UCL 0.00% 30.0¢ ucl resources limited

Dewe, hiIt has done nothing. I don't know if Mr Jordinson has...

  1. 819 Posts.
    Dewe, hi
    It has done nothing. I don't know if Mr Jordinson has done a reasonable job on Sandpiper, but at the corporate level and at demonstrating an understanding our Iranian asset he has been a disaster, IMO.

    I've been surprised to find "no win no fees" arbitration funders, and really if you are legally entitled to owning 48% of a mine that has $19bn of recoverable metal in the ground and the project is technically and economically viable then I fail to see why Mr Jordinson has issued new shares to our new cornerstone investor at below restitution value (just return of the money invested in Mehdiabad?).

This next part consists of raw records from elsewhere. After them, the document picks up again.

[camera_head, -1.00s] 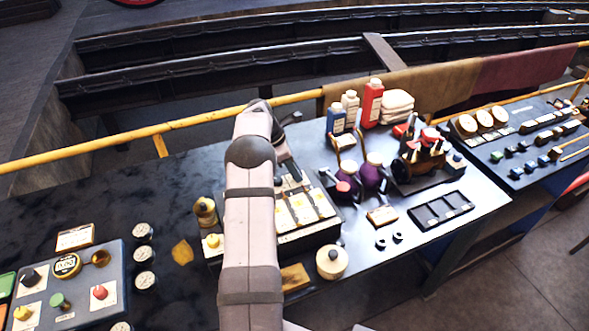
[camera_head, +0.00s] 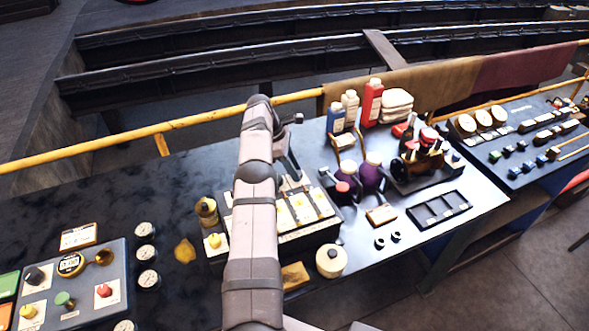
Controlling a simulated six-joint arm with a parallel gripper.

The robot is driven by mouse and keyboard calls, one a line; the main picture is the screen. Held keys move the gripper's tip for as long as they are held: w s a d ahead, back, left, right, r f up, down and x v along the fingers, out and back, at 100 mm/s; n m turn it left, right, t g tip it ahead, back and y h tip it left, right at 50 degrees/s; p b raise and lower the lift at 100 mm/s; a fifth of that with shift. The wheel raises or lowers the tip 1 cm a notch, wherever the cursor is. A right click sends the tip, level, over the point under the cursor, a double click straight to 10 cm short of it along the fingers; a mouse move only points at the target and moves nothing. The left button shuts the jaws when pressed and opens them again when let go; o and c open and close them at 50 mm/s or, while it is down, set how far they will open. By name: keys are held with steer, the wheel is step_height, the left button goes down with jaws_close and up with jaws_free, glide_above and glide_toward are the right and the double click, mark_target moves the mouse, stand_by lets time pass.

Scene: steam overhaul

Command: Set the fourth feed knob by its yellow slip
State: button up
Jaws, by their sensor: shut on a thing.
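The dark feed panel (camera_head: 308,236) stands mid-bench with a row of pale cards bearing yellow slips (camera_head: 302,208), several of them visible. A yellow knob (camera_head: 214,241) sits at its left end. My gripper (camera_head: 294,182) points down at the panel's back edge, behind the cards. It is shut on a small feed knob there, which the fingers mostly hide. Which way that knob points is too small to tell. My arm covers the panel's left-middle part.
A brass-topped jar (camera_head: 206,210) stands left of the panel. Purple flasks (camera_head: 371,173) stand close on its right, with bottles (camera_head: 372,103) behind. A round cream pot (camera_head: 331,261) is in front. A control board (camera_head: 75,285) lies at left. A yellow rail (camera_head: 200,122) runs behind.

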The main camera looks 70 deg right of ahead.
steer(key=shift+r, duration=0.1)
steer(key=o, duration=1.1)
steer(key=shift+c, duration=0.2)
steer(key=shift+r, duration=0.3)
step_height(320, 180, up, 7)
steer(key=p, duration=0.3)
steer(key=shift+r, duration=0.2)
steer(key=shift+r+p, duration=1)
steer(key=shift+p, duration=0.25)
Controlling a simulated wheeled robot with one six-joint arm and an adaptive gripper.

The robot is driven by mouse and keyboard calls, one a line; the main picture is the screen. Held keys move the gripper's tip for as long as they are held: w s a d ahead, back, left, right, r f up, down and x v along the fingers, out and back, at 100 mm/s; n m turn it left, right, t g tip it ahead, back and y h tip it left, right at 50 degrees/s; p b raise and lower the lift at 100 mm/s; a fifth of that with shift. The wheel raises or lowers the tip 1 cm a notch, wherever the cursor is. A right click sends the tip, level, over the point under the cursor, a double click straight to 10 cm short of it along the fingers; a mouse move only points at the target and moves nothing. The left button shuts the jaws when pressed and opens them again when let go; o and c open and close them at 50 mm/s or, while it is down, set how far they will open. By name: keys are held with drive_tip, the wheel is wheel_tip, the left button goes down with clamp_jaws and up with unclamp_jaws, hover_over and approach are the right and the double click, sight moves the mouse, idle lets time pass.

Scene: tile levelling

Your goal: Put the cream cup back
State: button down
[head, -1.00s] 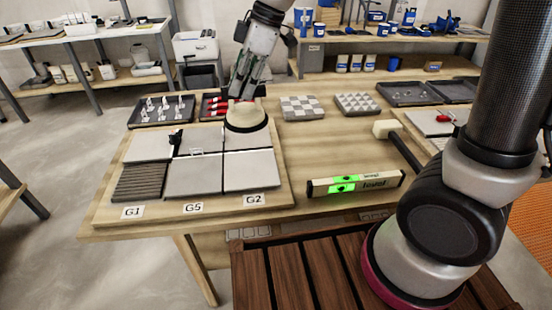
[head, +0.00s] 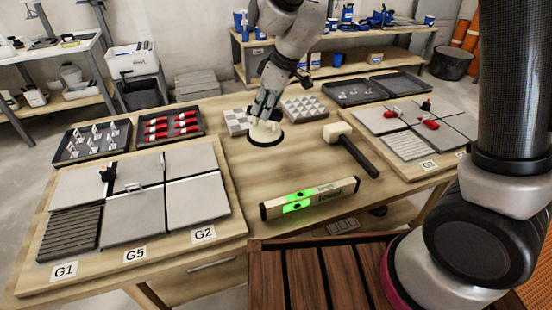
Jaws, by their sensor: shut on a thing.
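The cream cup (head: 264,132), a squat cream dome with a black rim at its base, is in the middle of the table in the head view. My gripper (head: 265,113) points down and is shut on the top of the cup. The cup is upright, black rim downward. I cannot tell whether the rim touches the wood or hangs just above it. The gripper partly hides the cup's top.
The tile board (head: 137,200) lies left, a white-headed mallet (head: 350,148) right, and a level (head: 309,198) in front. Patterned tiles (head: 304,107) lie just behind the cup. A tray of red pieces (head: 170,126) stands back left. Bare wood surrounds the cup's front.

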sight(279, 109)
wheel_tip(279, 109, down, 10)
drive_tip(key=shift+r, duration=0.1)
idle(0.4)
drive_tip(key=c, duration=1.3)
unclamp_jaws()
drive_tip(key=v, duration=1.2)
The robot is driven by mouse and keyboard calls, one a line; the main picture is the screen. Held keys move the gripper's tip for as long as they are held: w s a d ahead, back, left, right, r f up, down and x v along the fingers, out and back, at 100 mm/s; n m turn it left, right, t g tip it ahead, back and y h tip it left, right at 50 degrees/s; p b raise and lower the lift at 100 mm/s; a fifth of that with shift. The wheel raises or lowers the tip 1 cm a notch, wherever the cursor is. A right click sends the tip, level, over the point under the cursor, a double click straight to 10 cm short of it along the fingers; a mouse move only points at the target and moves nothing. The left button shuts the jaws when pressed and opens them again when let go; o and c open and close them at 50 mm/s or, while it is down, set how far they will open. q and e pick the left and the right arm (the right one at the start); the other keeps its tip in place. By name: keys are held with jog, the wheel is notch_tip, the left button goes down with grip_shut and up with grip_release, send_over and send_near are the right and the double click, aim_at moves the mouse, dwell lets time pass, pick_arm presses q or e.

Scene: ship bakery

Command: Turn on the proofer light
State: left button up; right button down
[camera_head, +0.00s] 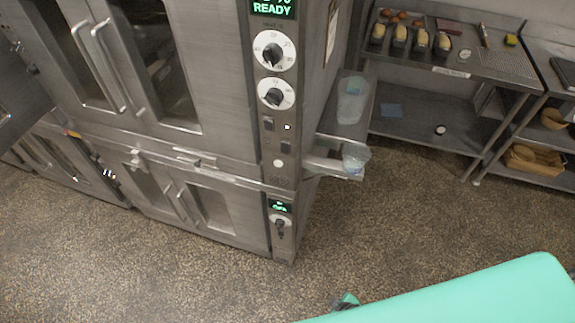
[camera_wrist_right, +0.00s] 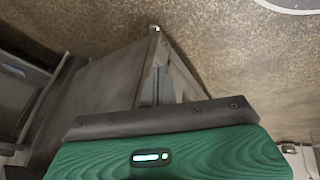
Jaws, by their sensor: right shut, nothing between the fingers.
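A steel oven and proofer stack fills the left of the head view. The upper unit's control panel (camera_head: 273,95) has a green READY display, two dials and small switches, one with a lit white spot (camera_head: 287,127). The lower cabinet (camera_head: 195,205), seemingly the proofer, has two glass doors and a narrow panel with a small green display (camera_head: 280,207) and a dark knob (camera_head: 280,228). I cannot read which control is its light. My right gripper (camera_wrist_right: 160,120) is shut and empty in the wrist view, apart from the cabinets. My left gripper is out of view.
A side shelf (camera_head: 340,125) with clear containers juts from the stack's right side. A steel table (camera_head: 480,65) with loaf tins stands at the back right, and a wicker basket (camera_head: 535,160) sits on a lower shelf. The speckled floor before the stack is clear.

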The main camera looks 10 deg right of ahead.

    Jordinson has trumpeted selling new shares in our company at a premium, but that is meaningless when it is below restitution value. On a DCF basis, a decent firm of accountants could easily figure out an arbitral claim against Iran for at least $1bn, I am sure. The legal fees for the arbitration might be $2.5m (including management time), so paying $7.5m if we win big against Iran sounds great. It looks like Iran has been very clever in not stealing our assets but in maybe impairing them instead. I wonder if that is the reason the insurance would not cover us for expropriation? The loss we have suffered through not receiving the mining license on Mehdiabad in a timely manner in a accordance with the original agreements must be enormous on a DCF basis. Also we've never received our share of the proceeds of the mining that has gone on since the agreements were purportedly cancelled.

    I hope people will wake up and give Mr Jordinson an earful: it is not right he should refuse to talk about Mehdiabad and yet at the same time feel able to dilute us out of it (as he tried to through the MAK offer, while denying it against disarming background music) and sign a sham production agreement he still can’t disclose or talk about even 4 months after the event. There seems to be a hidden agenda here, and by shutting up he is getting away with something, I feel.

    On the other off-topic arbitration case I mentioned (for illustration purposes only), I don’t think anyone should be impressed by the possible return of 70 times the current share price of the company, because one of the assets stolen is valued at about $450m on a DCF basis but only at about $9m on a restitution basis – so a lot depends on which valuation basis the arbitral panel adopts. There is also the prospect of further dilution as the company even had a $2.5m brand new drill rig stolen and was left with no cash and no revenue to pay monthly leasing payments on an asset it could not even enter the host country to retrieve, and which the host country has refused to return! Have to leave it there. Hope the info helps provoke some thought about our Board’s strategy (or lack of it).